My music server's Tualatin Celeron 1.3A isn't always fast enough to encode while ripping, so sometimes after ripping a 15-song CD it still has 3-4 tracks left to encode. I'd guess even an XP 2000+ is probably fast enough to remove any delays.

 
Oh... ok, in that case it would make a difference... I encode on the fly though with CDex... averages about 20X.
 
Originally posted by: Playmaker
Does anyone know the fastest CPU the Epox 8K7A officially supports? Will I have problems trying to run the 2400+?
I have an AMD760 board too (ABIT KG7) and even with the latest BIOS, it claims support only up to 2100+ Palomino and 2000+ Tbred. I've never tried sticking a faster CPU in, though, so it may work. The real problem is that the AMD760 chipset is significantly slower than any modern chipsets (KT333/KT400/nForce2) and it doesn't make a lot of sense to me to put a fast new CPU in such an old motherboard. I would say pick up a 1700+ Tbred and overclock, but having an AMD760 board I know it probably won't go very far.
 
what program are you ripping with?

I would definately get the high speed burner 1st!

then ripp a few and keep an eye on your CPU utilization, that will tell you if you need to upgrade CPU,

you probly will need to upgrade the 1.2Ghz to keep up with 52X CD drive.

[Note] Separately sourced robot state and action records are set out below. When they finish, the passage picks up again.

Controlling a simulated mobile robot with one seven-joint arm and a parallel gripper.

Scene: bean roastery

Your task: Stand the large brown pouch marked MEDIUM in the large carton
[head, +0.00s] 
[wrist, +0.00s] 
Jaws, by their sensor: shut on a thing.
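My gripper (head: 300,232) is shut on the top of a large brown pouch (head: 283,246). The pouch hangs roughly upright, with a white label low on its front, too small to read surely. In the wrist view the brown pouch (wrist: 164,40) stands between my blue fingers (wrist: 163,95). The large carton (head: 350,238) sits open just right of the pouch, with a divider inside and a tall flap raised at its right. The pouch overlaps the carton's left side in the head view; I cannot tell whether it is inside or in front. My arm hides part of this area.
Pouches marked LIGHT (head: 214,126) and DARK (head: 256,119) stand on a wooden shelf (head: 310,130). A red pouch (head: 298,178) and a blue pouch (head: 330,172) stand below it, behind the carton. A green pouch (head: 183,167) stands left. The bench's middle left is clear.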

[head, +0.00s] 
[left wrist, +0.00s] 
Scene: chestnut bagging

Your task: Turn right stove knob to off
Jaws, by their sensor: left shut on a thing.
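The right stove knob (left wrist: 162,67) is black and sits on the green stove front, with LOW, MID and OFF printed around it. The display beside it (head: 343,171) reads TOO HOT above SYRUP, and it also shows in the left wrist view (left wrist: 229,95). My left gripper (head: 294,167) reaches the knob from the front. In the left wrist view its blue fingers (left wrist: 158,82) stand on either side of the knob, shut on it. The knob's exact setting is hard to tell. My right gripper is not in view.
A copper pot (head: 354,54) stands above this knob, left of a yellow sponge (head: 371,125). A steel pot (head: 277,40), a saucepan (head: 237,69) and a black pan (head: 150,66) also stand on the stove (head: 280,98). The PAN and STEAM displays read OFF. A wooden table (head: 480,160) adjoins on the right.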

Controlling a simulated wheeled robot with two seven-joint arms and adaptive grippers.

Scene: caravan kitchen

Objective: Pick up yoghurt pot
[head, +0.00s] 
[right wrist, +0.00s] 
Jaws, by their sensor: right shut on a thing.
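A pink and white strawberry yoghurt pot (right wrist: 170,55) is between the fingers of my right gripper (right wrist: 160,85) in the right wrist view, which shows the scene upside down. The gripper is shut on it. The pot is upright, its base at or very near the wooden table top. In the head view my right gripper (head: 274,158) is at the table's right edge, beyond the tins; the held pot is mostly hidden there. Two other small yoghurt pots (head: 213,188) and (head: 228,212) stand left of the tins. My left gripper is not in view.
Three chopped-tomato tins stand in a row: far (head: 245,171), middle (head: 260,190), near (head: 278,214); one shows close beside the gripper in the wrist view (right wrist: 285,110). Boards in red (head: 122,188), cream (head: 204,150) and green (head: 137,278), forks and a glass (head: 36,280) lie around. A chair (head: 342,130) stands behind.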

Dont just buy the cheapest 52X you find take some time to research your options.
 
I have an AMD760 board too (ABIT KG7) and even with the latest BIOS, it claims support only up to 2100+ Palomino and 2000+ Tbred. I've never tried sticking a faster CPU in, though, so it may work. The real problem is that the AMD760 chipset is significantly slower than any modern chipsets (KT333/KT400/nForce2) and it doesn't make a lot of sense to me to put a fast new CPU in such an old motherboard. I would say pick up a 1700+ Tbred and overclock, but having an AMD760 board I know it probably won't go very far.
Not bad advice, but the retail 2000+ is only $65 at newegg with HSF, so overclocking mught not be worth it. A 2000+ should be fast enough to keep up with a 52x CD.